Last month, I interviewed psychologist Daniel Kahneman, who won the Nobel Prize in economics in 2002 and recently authored the book Thinking, Fast and Slow.

In this clip, Kahneman discusses why those who think they knew the financial crisis of 2008 was coming are deluding themselves. (Transcript follows.)


Dr. Kahneman: We want to live in a world that makes sense, but we're also wired to make sense of the world, and there are many reasons why we never learn that we can't predict, and one of the major reasons I think is hindsight. So whenever something happens, like the financial crisis, people feel there are many stories and people come up and said, Well I knew it all along.

Many more people come up and say this didn't have any right to say this, but the pernicious thing about believing that some people really knew the crisis was coming is that it gives you the sense that the crisis was knowable, that the world is knowable. That, I think, in many cases is just a pernicious illusion. So in fact there were some people, when you talk about the crisis, who thought the crisis was coming. Then when the crisis comes, they say I knew it, but in fact they were just thinking it and other people who knew just as much were thinking something else.
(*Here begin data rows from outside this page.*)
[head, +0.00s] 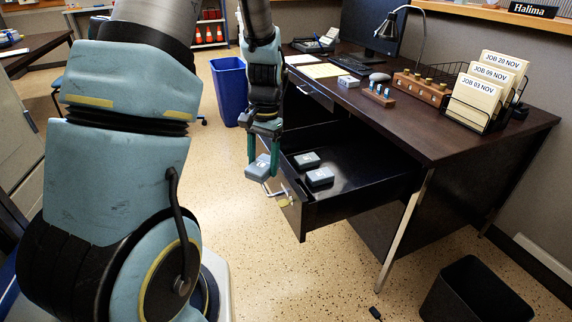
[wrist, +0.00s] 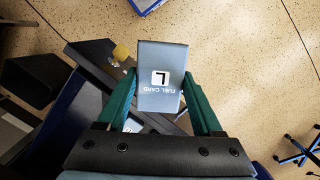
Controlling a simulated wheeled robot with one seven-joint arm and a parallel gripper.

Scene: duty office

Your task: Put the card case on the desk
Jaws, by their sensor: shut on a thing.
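My gripper (head: 262,160) is shut on a grey-blue card case (head: 257,172), held in the air by the front left of the open desk drawer (head: 352,202). Two similar cases lie in the drawer, one farther back (head: 306,160) and one nearer (head: 320,178). The dark desk (head: 440,128) stands to the right, its top higher than the held case.
The front middle desktop is clear. A blue bin (head: 229,90) stands behind; a black bin (head: 477,293) stands front right.

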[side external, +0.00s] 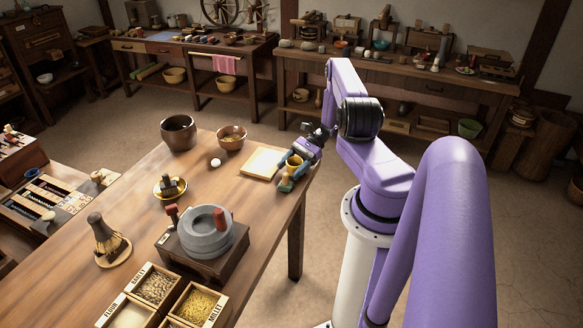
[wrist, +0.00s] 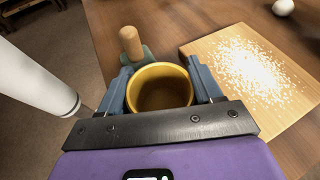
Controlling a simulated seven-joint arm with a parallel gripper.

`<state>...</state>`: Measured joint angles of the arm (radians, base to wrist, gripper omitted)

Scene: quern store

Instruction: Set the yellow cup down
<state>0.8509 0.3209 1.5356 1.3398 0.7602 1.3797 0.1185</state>
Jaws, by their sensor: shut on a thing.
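The yellow cup (wrist: 160,99) is between the two blue fingers of my gripper (wrist: 160,82), which is shut on it. Its mouth faces the wrist camera and its inside looks empty. In the side external view the cup (side external: 294,162) shows small and partly covered by my gripper (side external: 297,163), near the table's right edge. I cannot tell whether its base touches the table.
A wooden-handled tool with a green base (side external: 286,181) stands close beside the cup. A wooden board (side external: 263,163) with white grains lies to the left. A white egg-like object (side external: 216,162), a bowl (side external: 231,138) and a stone quern (side external: 208,232) stand on the table (side external: 130,180).

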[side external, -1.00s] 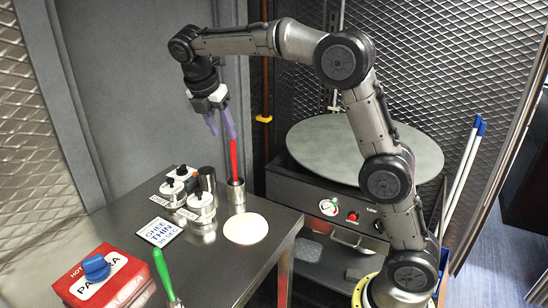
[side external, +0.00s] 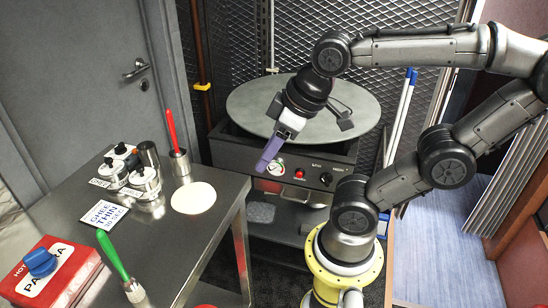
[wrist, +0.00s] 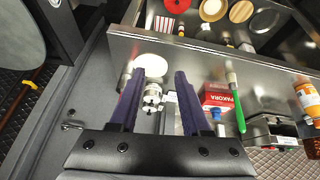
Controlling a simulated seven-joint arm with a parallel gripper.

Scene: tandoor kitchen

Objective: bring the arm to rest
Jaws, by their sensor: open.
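My gripper (side external: 264,162) hangs in the air to the right of the steel table, in front of the grey round plate (side external: 340,97). Its purple fingers point down and to the left. In the wrist view the fingers (wrist: 160,74) stand apart with nothing gripped between them; the table's things show beyond. The red-handled tool (side external: 171,131) stands tilted in a metal cup (side external: 181,164) on the table, clear of my gripper.
The steel table (side external: 160,225) holds a pale flat disc (side external: 194,198), jars (side external: 143,180), a label card (side external: 103,214), a red box (side external: 60,272) and a green-handled brush (side external: 115,257). A dark appliance (side external: 290,172) with knobs stands under the round plate.

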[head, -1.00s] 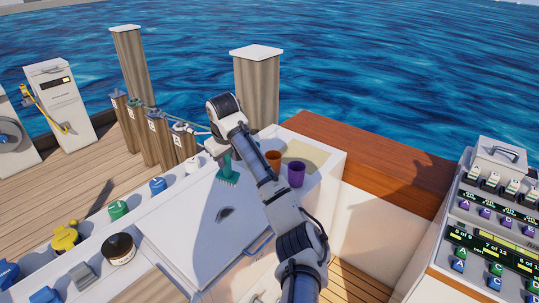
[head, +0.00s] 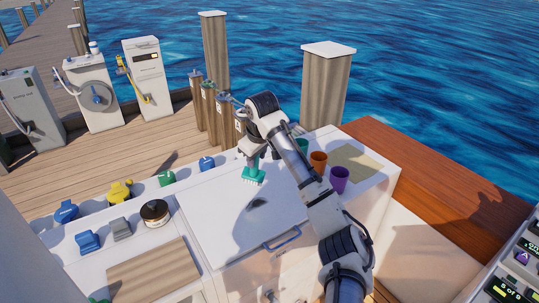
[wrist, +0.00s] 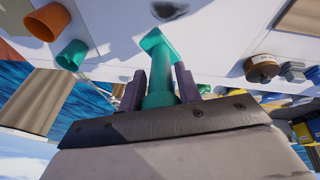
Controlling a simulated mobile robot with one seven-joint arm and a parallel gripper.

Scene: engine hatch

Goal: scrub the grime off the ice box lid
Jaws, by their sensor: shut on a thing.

So that idea that the world is knowable feeds into the persistence of overconfidence. In addition, confidence is not a judgment; confidence is a feeling. It's an emotion by itself, and it's a feeling that's generated by the quality of the story that you're telling yourself. If the story is a coherent story, you believe in it, and it's just an emotion. It's not that you're judging the quality of my evidence to justify this conclusion. It's the feeling there is a good story, here, and that feels good.